Who was Michel Hollard, and why does he deserve such recognition? He was decorated at the time by both countries, but his story has been largely forgotten in recent years - partly because he operated outside the recognised Resistance networks. Lt-Gen Sir Brian Horrocks, a D-Day commander and later one of the first TV historians, described him as "literally the man who saved London".

Michel Hollard, who died in 1993 aged 97, was a wealthy and educated man, a son of the French Protestant bourgeoisie, who set up his own spying network, independent of the Allies and other resistance groups. His organisation - called Agir, or "Act" - was a web of amateur agents in strategic places, hotel managers, businessmen and, above all, railwaymen. He personally made 49 return trips on foot over the heavily patrolled Franco-Swiss border to pass on information to the British.

His greatest coup was to discover the launch sites of the V1 flying bomb in November 1943, following tip-offs from railwaymen in northern Normandy.

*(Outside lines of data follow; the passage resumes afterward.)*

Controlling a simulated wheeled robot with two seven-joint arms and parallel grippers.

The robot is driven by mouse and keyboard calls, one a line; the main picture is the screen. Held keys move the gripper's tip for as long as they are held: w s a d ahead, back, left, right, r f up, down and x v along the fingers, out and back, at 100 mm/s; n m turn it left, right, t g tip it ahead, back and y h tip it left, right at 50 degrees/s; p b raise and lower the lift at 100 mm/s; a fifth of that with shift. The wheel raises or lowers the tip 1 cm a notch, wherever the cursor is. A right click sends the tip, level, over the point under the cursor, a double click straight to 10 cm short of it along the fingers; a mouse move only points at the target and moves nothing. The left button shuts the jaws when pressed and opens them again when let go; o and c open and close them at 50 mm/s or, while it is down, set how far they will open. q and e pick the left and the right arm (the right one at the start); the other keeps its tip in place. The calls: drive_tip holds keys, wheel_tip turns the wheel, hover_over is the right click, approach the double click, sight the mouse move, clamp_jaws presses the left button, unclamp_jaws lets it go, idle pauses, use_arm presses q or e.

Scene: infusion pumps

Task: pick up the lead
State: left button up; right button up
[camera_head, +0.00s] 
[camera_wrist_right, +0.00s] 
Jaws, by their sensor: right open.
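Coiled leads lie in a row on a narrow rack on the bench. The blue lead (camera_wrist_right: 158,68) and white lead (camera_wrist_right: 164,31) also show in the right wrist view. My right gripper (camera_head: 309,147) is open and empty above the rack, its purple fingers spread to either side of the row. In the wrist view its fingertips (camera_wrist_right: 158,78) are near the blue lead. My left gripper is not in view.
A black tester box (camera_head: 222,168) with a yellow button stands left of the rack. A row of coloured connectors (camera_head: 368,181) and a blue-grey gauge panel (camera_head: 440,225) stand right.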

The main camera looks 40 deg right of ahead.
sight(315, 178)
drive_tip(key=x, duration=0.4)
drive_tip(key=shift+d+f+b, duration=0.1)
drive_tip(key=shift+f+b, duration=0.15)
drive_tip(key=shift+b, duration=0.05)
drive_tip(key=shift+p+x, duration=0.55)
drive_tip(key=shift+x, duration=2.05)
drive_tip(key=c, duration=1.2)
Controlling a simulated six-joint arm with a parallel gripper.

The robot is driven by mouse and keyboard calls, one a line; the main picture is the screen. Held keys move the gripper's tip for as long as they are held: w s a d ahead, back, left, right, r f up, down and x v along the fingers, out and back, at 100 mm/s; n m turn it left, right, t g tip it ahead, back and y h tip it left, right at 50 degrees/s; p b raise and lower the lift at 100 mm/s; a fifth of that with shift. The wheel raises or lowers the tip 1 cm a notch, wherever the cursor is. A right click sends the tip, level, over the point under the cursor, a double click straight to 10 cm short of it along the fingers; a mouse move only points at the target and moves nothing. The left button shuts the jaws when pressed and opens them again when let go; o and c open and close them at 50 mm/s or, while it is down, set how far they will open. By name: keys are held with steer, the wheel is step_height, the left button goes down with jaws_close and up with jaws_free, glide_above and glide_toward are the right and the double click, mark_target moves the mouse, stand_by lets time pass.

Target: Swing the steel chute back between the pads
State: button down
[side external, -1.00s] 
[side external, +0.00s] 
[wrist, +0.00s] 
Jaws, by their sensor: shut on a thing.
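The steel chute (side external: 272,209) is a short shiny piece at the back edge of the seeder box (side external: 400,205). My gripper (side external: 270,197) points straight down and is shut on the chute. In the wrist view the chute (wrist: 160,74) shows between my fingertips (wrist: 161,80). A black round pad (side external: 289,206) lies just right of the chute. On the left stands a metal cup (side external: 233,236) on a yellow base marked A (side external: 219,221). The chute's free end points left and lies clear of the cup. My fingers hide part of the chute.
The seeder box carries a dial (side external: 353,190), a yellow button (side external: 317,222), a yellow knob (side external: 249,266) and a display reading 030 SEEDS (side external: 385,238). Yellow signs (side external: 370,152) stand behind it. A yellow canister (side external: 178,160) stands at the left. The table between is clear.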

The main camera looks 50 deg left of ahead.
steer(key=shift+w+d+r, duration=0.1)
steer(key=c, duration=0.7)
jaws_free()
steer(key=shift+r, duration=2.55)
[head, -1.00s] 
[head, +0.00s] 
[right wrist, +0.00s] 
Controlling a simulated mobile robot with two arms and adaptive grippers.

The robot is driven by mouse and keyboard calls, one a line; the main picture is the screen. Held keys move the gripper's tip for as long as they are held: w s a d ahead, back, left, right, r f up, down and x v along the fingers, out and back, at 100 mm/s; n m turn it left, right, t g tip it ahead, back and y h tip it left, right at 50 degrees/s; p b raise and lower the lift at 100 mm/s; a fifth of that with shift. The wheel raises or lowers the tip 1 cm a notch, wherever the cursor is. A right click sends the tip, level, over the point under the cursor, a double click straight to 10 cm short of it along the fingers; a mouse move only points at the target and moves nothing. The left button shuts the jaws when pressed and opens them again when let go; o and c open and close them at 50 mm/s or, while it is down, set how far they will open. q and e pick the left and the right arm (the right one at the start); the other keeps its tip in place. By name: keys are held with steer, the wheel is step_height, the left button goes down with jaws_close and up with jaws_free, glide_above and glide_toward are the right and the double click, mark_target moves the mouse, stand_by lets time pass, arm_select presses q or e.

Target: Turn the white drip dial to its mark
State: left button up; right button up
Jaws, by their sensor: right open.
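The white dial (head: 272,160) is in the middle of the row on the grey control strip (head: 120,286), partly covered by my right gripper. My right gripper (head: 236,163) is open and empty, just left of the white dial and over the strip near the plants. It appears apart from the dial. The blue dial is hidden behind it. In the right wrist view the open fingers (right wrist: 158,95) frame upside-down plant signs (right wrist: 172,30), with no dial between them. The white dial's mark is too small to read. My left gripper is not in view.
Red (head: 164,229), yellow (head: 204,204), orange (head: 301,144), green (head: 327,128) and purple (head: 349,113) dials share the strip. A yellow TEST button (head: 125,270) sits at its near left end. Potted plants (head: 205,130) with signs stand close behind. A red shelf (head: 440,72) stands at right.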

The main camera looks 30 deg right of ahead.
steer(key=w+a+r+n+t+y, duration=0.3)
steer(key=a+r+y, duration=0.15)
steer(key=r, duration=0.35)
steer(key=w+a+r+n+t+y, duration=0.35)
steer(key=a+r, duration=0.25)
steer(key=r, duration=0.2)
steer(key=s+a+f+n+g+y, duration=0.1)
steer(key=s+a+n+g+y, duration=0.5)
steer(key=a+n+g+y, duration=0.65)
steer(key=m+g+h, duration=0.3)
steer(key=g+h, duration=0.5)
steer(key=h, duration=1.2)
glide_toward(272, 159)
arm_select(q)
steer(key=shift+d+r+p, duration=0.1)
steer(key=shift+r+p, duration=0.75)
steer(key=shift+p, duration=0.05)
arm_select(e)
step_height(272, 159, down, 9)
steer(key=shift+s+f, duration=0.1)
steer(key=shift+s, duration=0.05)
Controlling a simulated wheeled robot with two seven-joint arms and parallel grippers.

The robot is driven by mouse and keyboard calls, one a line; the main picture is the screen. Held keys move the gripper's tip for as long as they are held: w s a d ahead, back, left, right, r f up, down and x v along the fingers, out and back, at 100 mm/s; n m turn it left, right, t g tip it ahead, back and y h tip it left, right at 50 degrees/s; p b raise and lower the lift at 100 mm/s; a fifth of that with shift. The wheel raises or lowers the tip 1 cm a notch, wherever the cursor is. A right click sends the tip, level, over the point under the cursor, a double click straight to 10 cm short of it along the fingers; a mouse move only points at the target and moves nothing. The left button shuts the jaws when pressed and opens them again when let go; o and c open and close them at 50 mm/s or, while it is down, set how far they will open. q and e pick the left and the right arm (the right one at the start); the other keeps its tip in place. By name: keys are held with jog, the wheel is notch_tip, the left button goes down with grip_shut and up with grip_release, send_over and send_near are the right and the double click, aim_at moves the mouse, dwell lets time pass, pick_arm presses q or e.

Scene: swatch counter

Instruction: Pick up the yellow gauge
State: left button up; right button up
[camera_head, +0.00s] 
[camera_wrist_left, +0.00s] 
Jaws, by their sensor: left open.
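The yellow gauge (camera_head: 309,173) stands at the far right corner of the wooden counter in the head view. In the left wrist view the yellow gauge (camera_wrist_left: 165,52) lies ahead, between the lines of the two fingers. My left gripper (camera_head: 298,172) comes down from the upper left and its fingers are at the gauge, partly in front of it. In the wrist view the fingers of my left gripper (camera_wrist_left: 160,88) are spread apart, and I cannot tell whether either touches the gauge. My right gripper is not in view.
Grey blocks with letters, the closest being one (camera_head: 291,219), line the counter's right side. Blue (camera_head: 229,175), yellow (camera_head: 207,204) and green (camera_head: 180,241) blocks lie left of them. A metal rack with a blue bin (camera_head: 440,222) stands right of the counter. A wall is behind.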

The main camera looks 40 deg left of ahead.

The sites were pulverised by the RAF that winter. New sites were hastily constructed, but the flying-bomb attack on London, and the D-Day invasion bases - intended as Hitler's trump card - came six months later than planned, and contained only a fraction of the missiles originally intended.

Michel Hollard's modesty, and the fact that he was not part of the official machinery of Resistance that was mythologised in the post-war years, have allowed his achievements to slip into undeserved obscurity. Until now.

Paul Thomas, head of public relations for Eurostar, said: "We like this idea very much. Michel Hollard was a remarkable man. It is especially fitting that he should be honoured in this way, as part of the Entente Cordiale centenary. It is doubly fitting that he should have a train named after him, because of all the help that his network received from railwaymen."

According to one of the many stories about Hollard's wartime activities, a railwayman-spy belonging to his Agir network jumped on to a steam locomotive and drove it away to escape from the Gestapo in Nîmes in 1943. Other railwaymen turned the signals and points against his pursuers. Film script, anyone?

Exploding the 'banlieu' myth

If you have never visited one of the "sensitive" suburbs of French cities, you might be under the impression that they are incandescent ghettos of Islamic political activity and violence. Violence exists. Extremist politics exist. But the poorer suburbs of French cities are, for the most part, racially mixed and apolitical.

Here are extracts from a letter that, to its credit, the right-wing Le Figaro published the other day. The letter was from "Laurent B", history teacher in a secondary school in the Val-Fourré housing estate in Mantes-la-Jolie, west of Paris, often listed as one of the most violent in France. He had asked his teenage pupils to write to the Spanish embassy on the Madrid bombings. "Why so much violence?" they wrote. "What is the point of all these innocent deaths? Why so much hate? We must all come together and stop this..." The teacher added: "Their names are Hassiba, Marouan, Houlemata, Chidi, Pinar, Nordine, Jebril, Sullivan, Samy, Karim, Dorina, Thomas."

A weighty problem for the postman

French politics is becoming too heavy, according to the postal workers of Nancy, in Lorraine. They went on partial strike last week, protesting against the regional elections (over two rounds last Sunday and this Sunday). They said that there are so many political parties in France, and so many candidates that each letter-carrier has to lug 40kg of political pamphlets a day.

This is an issue that should be addressed (so to speak) by the charming young leader of the Ligue Communiste Révolutionnaire, a Trotskyist party. Olivier Besancenot is a postman.